The diary of George Mueller, Christian social reformer from the Victorian era, chronicles his devotion in prayer:

In November 1844, I began to pray for the conversion of five individuals. I prayed every day without a single intermission, whether sick or in health, on the land, on the sea, and whatever the pressure of my engagements might be. Eighteen months elapsed before the first of the five was converted. I thanked God and prayed on for the others.

Five years elapsed, and then the second was converted. I thanked God for the second, and prayed on for the other three. Day by day, I continued to pray for them, and six years passed before the third was converted. I thanked God for the three, and went on praying for the other two. These two remained unconverted.
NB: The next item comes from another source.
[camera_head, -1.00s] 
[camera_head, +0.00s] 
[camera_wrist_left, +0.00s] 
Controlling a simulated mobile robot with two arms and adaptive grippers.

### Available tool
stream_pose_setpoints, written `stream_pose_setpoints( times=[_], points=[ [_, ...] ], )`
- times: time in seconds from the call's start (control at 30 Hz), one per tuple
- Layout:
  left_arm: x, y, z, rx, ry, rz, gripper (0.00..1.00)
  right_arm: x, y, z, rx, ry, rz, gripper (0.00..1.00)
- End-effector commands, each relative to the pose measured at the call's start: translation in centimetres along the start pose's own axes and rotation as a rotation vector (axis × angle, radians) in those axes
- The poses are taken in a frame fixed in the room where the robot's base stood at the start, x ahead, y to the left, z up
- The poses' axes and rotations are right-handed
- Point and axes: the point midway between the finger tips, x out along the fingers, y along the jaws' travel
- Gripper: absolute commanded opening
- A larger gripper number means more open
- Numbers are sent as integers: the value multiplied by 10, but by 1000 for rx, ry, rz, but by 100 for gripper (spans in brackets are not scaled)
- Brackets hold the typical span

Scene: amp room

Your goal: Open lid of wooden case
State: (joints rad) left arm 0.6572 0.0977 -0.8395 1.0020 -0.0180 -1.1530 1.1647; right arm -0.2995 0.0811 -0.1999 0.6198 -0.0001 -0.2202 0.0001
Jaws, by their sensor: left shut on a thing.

Thirty-six years later he wrote that the other two, sons of one of Mueller’s friends, were still not converted. He wrote:

But I hope in God, I pray on, and look for the answer. They are not converted yet, but they will be.

In 1897, fifty-two years after he began to pray, these two men were finally converted, after he died. Mueller understood what Jesus meant when he told his disciples "that they should always pray and not give up."
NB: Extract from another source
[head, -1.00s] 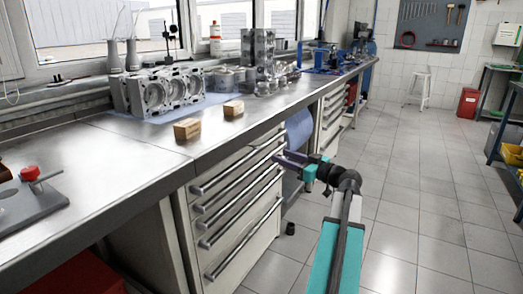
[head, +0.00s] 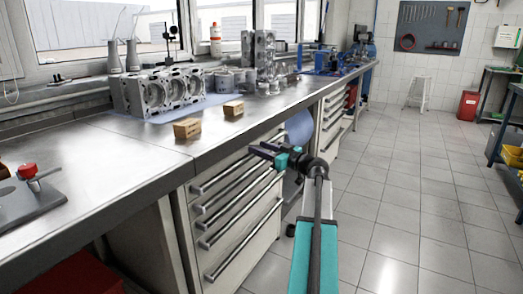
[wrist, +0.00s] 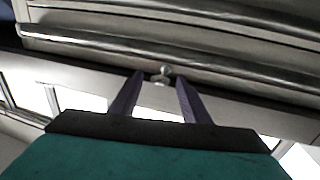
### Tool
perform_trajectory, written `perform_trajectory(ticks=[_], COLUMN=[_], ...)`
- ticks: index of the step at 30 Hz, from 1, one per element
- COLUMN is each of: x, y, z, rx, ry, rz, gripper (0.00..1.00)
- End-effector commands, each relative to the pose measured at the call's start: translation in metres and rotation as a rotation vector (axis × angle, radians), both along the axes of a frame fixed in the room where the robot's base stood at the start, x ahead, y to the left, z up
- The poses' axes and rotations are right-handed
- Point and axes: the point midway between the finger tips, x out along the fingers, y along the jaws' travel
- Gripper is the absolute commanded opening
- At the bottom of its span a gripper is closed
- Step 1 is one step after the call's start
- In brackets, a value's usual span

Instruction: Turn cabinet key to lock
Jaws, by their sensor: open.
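The cabinet (head: 243,225) is a grey drawer unit with long bar handles under the bench, at the centre of the head view. In the wrist view, a small silvery knob-like piece (wrist: 163,71), apparently the key, sticks out by the cabinet's top edge. My gripper (wrist: 160,77) is open, with one dark purple finger on each side of this piece. It lines up between the fingertips, but I cannot tell whether it is inside them or just beyond. In the head view my gripper (head: 256,150) is at the cabinet's upper right, near the bench edge; the key is not discernible there.
The steel bench top (head: 110,150) overhangs the drawers. Two wooden blocks (head: 187,128) and an engine block (head: 165,92) stand on it. A blue round object (head: 300,128) is just behind my arm. The tiled floor (head: 400,210) to the right is clear.

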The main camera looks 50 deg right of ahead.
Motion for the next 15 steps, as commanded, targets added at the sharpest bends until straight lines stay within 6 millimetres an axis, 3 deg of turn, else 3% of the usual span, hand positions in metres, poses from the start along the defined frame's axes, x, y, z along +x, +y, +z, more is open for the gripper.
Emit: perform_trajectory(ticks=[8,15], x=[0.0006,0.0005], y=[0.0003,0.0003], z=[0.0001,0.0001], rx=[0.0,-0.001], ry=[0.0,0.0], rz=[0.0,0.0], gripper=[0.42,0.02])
Citation: Ben Patterson, Deepening Your Conversation with God (Bethany, 1999), pp. 105,106

Write down your response:

God has placed these lost people

in my life:

_______ I will love them more than I hate their sin.

_______ I will pray daily for their salvation.

_______ I will ask God to send a witness to them.

_______ I will partner with another Christian

to pray for them.

Matthew 18:14

14 your Father in heaven is not willing

that any of these little ones should be lost.